Question

A political pollster is conducting an analysis of sample results in order to make predictions on election night. Assuming a​ two-candidate election, if a specific candidate receives at least 54% of the vote in the​ sample, that candidate will be forecast as the winner of the election. You select a random sample of 100 voters. Complete parts​ (a) through​ (c) below.

a.

The probability is ______ that a candidate will be forecast as the winner when the population percentage of her vote is 50.1​%.

b.

The probability is _____that a candidate will be forecast as the winner when the population percentage of her vote is 56​%

c.

What is the probability that a candidate will be forecast as the winner when the population percentage of her vote is 49​% ​(and she will actually lose the​ election)? d. The probability is _____ that a candidate will be forecast as the winner when the population percentage of her vote is 50.1​%. The probability is_____that a candidate will be forecast as the winner when the population percentage of her vote is 56​%. The probability is ______that a candidate will be forecast as the winner when the population percentage of her vote is 49​%. E. Choose the correct answer below. A. Increasing the sample size by a factor of 4 increases the standard error by a factor of 2. Changing the standard error doubles the magnitude of the standardized​ Z-value. B. Increasing the sample size by a factor of 4 decreases the standard error by a factor of 2. Changing the standard error decreases the standardized​ Z-value to half of its original value. C. Increasing the sample size by a factor of 4 increases the standard error by a factor of 2. Changing the standard error decreases the standardized​ Z-value to half of its original value.
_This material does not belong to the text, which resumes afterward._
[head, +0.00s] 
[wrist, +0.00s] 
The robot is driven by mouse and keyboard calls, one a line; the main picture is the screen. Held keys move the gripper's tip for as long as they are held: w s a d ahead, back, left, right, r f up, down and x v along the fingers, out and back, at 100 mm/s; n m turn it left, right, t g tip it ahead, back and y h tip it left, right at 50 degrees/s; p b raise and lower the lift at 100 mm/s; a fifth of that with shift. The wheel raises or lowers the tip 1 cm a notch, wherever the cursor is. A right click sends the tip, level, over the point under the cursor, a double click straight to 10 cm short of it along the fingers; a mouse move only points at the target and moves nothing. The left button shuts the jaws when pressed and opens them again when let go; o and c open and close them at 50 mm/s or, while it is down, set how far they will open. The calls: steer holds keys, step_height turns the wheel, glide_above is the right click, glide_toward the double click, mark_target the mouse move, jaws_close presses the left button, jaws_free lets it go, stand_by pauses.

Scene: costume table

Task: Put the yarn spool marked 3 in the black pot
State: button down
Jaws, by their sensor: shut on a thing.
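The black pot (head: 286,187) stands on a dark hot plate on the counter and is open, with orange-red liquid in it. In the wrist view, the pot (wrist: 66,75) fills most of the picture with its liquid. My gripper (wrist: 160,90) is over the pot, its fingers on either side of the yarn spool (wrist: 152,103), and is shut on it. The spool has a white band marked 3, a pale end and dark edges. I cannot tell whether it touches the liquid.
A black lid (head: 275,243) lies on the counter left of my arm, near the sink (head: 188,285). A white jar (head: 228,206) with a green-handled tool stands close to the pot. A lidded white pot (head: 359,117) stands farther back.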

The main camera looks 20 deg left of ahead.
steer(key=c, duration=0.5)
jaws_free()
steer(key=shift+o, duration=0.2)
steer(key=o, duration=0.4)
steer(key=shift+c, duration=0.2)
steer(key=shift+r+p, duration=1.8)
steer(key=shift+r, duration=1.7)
D. Increasing the sample size by a factor of 4 decreases the standard error by a factor of 2. Changing the standard error doubles the magnitude of the standardized​ Z-value.

Answer 1

a)

population proportion ,p=   0.501      
n=   100      
          
std error , SE = √( p(1-p)/n ) =    0.0500      
          
sample proportion , p̂ =   0.54      
Z=( p̂ - p )/SE=   0.780      
P ( p̂ >    0.54   ) =P(Z > ( p̂ - p )/SE) =  
          
=P(Z >   0.780   ) =    0.2177(answer)

The probability is _21.77%____ that a candidate will be forecast as the winner when the population percentage of her vote is 50.1​%

b)

population proportion ,p=   0.56      
n=   100      
          
std error , SE = √( p(1-p)/n ) =    0.0496      
          
sample proportion , p̂ =   0.54      
Z=( p̂ - p )/SE=   -0.403      
P ( p̂ >    0.54   ) =P(Z > ( p̂ - p )/SE) =  
          
=P(Z >   -0.403   ) =    0.6565(answer)

The probability is__65.65%___that a candidate will be forecast as the winner when the population percentage of her vote is 56​%.

c)

population proportion ,p=   0.49      
n=   100      
          
std error , SE = √( p(1-p)/n ) =    0.0500      
          
sample proportion , p̂ =   0.54      
Z=( p̂ - p )/SE=   1.000      
P ( p̂ >    0.54   ) =P(Z > ( p̂ - p )/SE) =  
          
=P(Z >   1.000   ) =    0.1586

The probability is ___15.86%___that a candidate will be forecast as the winner when the population percentage of her vote is 49​%

E. Choose the correct answer below

std error , SE = √( p(1-p)/n ) so, SE is inversely proportional sqrt of n

and Z=( p̂ - p )/SE, so, Z is inversely proportional to SE

hence answer is

option d)

Increasing the sample size by a factor of 4 decreases the standard error by a factor of 2. Changing the standard error doubles the magnitude of the standardized​ Z-value.